Baca juga: Klasifikasi dan Regulasi Persekusi dalam Hukum Indonesia: Tantangan dan Peluang

Meski demikian, penelitian ini mencatat bahwa penegakan hukum di lapangan sering menghadapi berbagai kendala. Tantangan seperti melacak pelaku anonim dan mengumpulkan bukti elektronik yang valid menjadi hambatan utama. Dalam konteks ini, tanpa regulasi yang lebih tegas dan adaptif terhadap perubahan teknologi, media sosial akan terus menjadi lahan subur bagi tindakan persekusi.

Langkah Mitigasi oleh Pemerintah dan Penyedia Platform
Sumber: Pexels

Untuk memitigasi penyebaran persekusi melalui media sosial, kolaborasi erat antara pemerintah dan penyedia platform sangat diperlukan. Pemerintah memiliki peran penting dalam memperkuat regulasi, termasuk pengawasan konten dan kerjasama internasional dengan platform global seperti Facebook, Instagram, dan Twitter.

Di sisi lain, penyedia platform harus proaktif dalam menghapus konten yang melanggar hukum, melindungi pengguna dari ancaman, dan menciptakan algoritma yang cerdas untuk mendeteksi ujaran kebencian secara otomatis.

Platform media sosial juga dapat memberikan alat pelaporan yang mudah digunakan oleh pengguna. Dengan kemudahan ini, laporan tentang konten persekusi dapat ditangani lebih cepat dan akurat. Langkah ini membantu mempercepat penanganan kasus, mengurangi dampaknya, dan menciptakan ruang digital yang lebih aman bagi pengguna.

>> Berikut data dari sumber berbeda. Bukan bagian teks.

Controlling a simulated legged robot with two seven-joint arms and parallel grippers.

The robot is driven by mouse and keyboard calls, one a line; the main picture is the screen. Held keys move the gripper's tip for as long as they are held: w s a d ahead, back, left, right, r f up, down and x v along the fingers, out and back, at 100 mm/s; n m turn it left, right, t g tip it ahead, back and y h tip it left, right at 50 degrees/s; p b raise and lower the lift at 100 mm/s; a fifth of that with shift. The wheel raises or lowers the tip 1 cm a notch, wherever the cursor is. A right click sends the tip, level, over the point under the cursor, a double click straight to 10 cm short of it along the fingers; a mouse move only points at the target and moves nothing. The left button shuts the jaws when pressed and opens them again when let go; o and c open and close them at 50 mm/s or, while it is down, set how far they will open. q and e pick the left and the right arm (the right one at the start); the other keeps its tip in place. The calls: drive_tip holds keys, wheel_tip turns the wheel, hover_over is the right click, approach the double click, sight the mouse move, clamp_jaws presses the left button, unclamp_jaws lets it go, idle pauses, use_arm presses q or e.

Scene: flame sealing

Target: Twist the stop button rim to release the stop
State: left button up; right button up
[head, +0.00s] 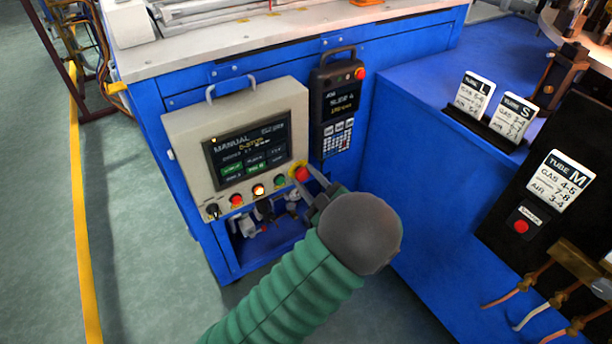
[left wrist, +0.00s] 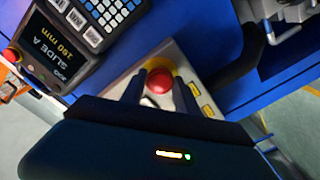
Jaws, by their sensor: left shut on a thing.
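The stop button (head: 301,174) is red with a yellow surround, at the lower right of the beige control panel (head: 180,132) in the head view. In the left wrist view the red button (left wrist: 159,82) sits between the two dark fingers, with yellow (left wrist: 155,64) showing behind it. My left gripper (head: 309,184) reaches it from the lower right, its fingers shut on the button's rim. The fingers also show in the left wrist view (left wrist: 158,90). The exact contact at the rim is partly hidden. My right gripper is not in view.
The panel screen (head: 248,153) reads MANUAL with an E-STOP line. Buttons and a black knob (head: 213,210) line its lower edge. A dark pendant (head: 338,105) with its own red button hangs at right. Another red button (head: 521,227) sits on the right cabinet. Floor at left is clear.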

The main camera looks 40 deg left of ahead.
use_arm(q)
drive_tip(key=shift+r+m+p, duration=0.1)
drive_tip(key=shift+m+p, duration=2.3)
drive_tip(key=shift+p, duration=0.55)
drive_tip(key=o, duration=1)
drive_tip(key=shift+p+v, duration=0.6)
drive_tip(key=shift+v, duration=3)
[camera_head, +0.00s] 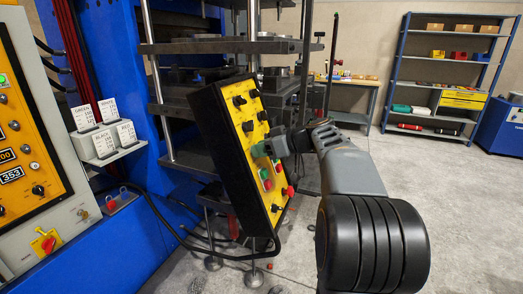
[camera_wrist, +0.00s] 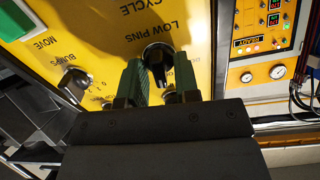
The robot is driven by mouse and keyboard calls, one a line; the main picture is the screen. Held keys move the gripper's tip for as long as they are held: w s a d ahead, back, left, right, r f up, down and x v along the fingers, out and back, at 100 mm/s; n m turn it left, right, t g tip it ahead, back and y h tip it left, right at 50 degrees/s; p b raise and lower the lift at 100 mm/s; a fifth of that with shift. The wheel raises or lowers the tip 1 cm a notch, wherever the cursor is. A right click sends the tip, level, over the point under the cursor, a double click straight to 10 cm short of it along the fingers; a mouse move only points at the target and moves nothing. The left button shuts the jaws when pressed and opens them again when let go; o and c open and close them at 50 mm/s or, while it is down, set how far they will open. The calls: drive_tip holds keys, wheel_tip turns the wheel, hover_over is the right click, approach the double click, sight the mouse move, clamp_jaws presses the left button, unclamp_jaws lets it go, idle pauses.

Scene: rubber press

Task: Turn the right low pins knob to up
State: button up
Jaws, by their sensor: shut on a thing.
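The low pins knob (camera_wrist: 157,54) is a black knob on the yellow panel, beside the upside-down LOW PINS label in the wrist view. My gripper (camera_wrist: 160,72) has its two green fingers on either side of this knob and is shut on it. In the head view my gripper (camera_head: 268,149) is at the middle of the tilted yellow control box (camera_head: 245,100), and its fingers hide the knob there. I cannot read which way the knob points.
A bumps knob (camera_wrist: 75,82) is on the same panel, left in the wrist view, and a green button (camera_wrist: 14,20) is at the corner. A red knob (camera_head: 290,191) sticks out low on the box. The press (camera_head: 225,47) stands behind. Open floor lies to the right.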

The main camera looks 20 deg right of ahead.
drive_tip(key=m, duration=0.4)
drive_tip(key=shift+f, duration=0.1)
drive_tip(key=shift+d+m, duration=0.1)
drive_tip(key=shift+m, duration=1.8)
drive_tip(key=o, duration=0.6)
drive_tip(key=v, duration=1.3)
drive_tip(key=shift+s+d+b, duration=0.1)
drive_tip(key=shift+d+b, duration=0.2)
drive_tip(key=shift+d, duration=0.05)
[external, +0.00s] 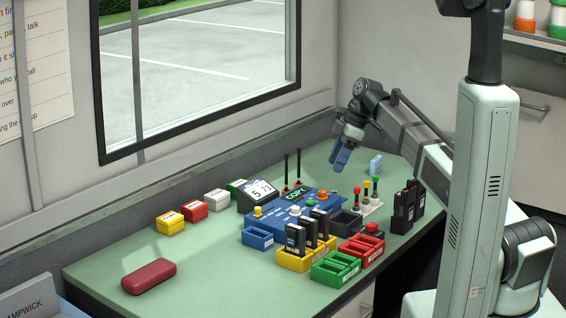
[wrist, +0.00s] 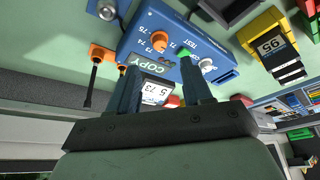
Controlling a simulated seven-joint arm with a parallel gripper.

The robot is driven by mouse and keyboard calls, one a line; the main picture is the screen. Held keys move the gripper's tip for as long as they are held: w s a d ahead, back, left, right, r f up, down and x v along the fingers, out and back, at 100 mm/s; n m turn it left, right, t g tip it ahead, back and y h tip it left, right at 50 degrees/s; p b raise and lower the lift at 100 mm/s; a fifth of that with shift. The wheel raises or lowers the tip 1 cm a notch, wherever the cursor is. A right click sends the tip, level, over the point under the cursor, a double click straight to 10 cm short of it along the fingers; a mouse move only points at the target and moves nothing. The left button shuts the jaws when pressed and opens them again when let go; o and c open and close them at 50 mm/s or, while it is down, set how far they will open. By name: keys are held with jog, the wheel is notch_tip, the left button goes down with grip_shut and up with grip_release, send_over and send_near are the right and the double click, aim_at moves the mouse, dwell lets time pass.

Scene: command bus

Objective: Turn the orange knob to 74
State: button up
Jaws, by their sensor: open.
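The orange knob (wrist: 157,38) sits on the blue console (wrist: 135,38) in the wrist view, with labels 71, 73, 74 and 75 beside it. Its pointer setting is too small to read. In the external view the knob (external: 322,194) appears on the right part of the console (external: 275,213). My gripper (external: 340,161) is open and empty, above and behind the console, apart from the knob. Its fingers (wrist: 160,72) frame part of the console in the wrist view.
Two antennas (external: 286,174) stand behind the console. Upright levers (external: 366,190) and black radios (external: 404,207) stand at its right. Yellow (external: 291,262), green (external: 334,270) and red (external: 362,248) trays lie in front.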

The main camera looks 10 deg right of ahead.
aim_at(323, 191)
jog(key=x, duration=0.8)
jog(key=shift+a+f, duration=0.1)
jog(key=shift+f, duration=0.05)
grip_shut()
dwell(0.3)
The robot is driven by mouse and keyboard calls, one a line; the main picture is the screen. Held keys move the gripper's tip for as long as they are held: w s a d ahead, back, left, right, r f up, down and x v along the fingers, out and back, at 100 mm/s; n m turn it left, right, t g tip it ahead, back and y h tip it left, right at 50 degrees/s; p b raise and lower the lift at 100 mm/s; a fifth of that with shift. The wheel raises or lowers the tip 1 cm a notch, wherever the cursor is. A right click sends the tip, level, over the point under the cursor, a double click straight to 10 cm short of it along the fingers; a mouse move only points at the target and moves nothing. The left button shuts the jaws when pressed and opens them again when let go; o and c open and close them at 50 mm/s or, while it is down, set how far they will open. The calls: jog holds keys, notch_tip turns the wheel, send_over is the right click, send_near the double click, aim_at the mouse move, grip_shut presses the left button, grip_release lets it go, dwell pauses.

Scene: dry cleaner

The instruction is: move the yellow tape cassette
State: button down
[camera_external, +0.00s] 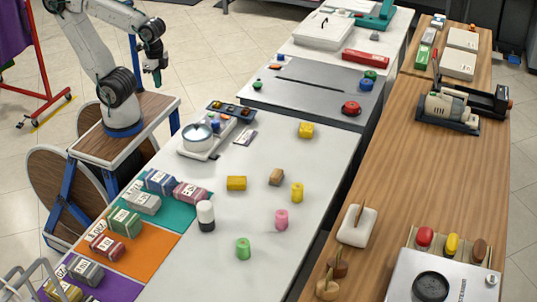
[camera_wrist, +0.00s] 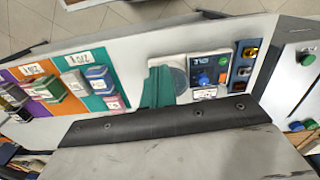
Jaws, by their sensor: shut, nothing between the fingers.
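Several yellow pieces lie on the white counter in the external view: a yellow block (camera_external: 236,183) left of the middle, another yellow block (camera_external: 306,130) farther back, and an upright yellow spool-like piece (camera_external: 297,192) to the right. I cannot tell for certain which one is the tape cassette. My gripper (camera_external: 158,79) hangs at the upper left, shut and empty, well away from these pieces and above the floor side of the counter.
A round-pan scale (camera_external: 199,138) and a small control tray (camera_external: 231,110) stand at the counter's left edge. Labelled bundles sit on teal (camera_external: 178,214), orange (camera_external: 160,250) and purple mats. Pink, green, brown and black-and-white pieces stand nearby. A wooden counter (camera_external: 400,150) runs along the right.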

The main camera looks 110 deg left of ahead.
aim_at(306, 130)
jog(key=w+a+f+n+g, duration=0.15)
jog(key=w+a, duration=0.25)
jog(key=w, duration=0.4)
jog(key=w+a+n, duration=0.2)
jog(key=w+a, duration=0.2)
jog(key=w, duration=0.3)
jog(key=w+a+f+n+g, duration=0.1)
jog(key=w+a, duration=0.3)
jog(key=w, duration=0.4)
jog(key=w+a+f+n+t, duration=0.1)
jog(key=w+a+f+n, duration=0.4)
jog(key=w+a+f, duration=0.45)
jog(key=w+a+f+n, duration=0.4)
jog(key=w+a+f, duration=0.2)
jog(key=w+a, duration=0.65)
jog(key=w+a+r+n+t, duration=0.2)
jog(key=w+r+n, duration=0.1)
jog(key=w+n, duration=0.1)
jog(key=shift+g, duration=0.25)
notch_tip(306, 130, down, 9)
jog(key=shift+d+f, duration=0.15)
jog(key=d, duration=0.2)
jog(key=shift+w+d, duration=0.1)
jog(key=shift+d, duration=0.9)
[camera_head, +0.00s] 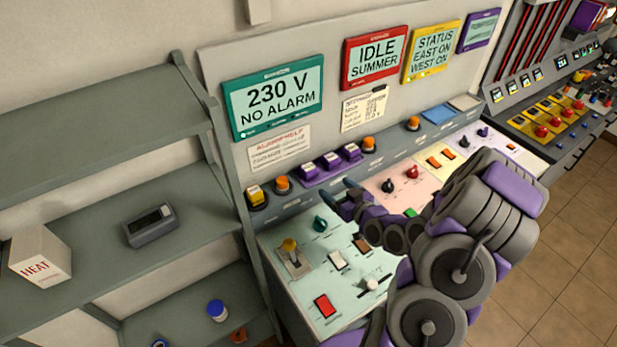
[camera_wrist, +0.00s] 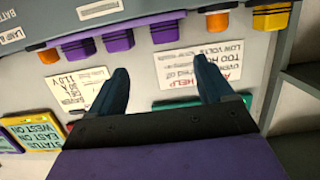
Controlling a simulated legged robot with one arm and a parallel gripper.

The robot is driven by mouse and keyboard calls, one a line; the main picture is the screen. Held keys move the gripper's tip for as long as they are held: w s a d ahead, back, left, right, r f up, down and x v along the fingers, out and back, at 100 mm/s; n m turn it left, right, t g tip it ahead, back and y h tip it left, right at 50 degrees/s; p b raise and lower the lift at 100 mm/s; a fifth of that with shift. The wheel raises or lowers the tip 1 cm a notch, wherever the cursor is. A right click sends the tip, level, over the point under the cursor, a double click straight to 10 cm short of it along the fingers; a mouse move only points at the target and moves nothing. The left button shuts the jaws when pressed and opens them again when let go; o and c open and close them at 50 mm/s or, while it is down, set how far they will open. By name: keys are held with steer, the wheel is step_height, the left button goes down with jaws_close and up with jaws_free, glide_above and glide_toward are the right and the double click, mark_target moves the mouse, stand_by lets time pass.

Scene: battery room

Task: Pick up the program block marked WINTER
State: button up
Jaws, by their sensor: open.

Lihat juga: Digitalisasi dalam Kebijakan Publik: Pelatihan Analisis untuk Meningkatkan Efektivitas Pemerintahan

Pemerintah juga dapat membentuk regulasi yang mendorong platform digital untuk lebih bertanggung jawab dalam menangani konten negatif. Di sisi lain, kerja sama dengan lembaga non-pemerintah dan komunitas lokal juga penting untuk menciptakan kampanye kesadaran yang berfokus pada pencegahan persekusi.

Pentingnya Edukasi Hukum kepada Masyarakat

Salah satu tantangan terbesar dalam menangani persekusi melalui media sosial adalah rendahnya pemahaman masyarakat tentang batasan hukum terkait ujaran kebencian dan tindakan persekusi.

Penelitian ini menyoroti bahwa banyak individu tidak menyadari bahwa komentar atau unggahan mereka di media sosial dapat dikategorikan sebagai pelanggaran hukum.

Edukasi hukum menjadi kunci dalam mencegah tindakan persekusi. Pemerintah, institusi pendidikan, dan organisasi masyarakat sipil dapat berperan aktif dalam meningkatkan kesadaran masyarakat tentang dampak hukum dari tindakan mereka di dunia maya.

Kampanye digital, seminar, dan webinar adalah beberapa cara yang efektif untuk menyampaikan pesan ini kepada khalayak luas.

Selain itu, literasi digital juga perlu ditingkatkan untuk mengajarkan masyarakat cara berkomunikasi secara etis di media sosial. Dengan memahami batasan hukum dan etika digital, masyarakat dapat lebih berhati-hati dalam menyampaikan pendapat mereka dan menghindari tindakan yang dapat dikategorikan sebagai persekusi.

Langkah edukasi ini tidak hanya memberikan perlindungan kepada individu tetapi juga membantu menciptakan ekosistem digital yang lebih sehat. Ketika masyarakat memahami konsekuensi dari tindakan mereka, ruang digital dapat menjadi tempat yang lebih inklusif dan mendukung dialog yang konstruktif.

Media sosial memiliki peran ganda dalam konteks persekusi: sebagai alat penyebaran tindakan persekusi verbal dan sebagai sarana untuk pencegahan.

Penelitian Ahmad Riyadh menegaskan bahwa pencegahan tindakan persekusi melalui media sosial membutuhkan pendekatan yang holistik. Regulasi yang lebih tegas, kolaborasi antara pemerintah dan penyedia platform, serta edukasi hukum kepada masyarakat adalah langkah-langkah strategis yang harus diambil.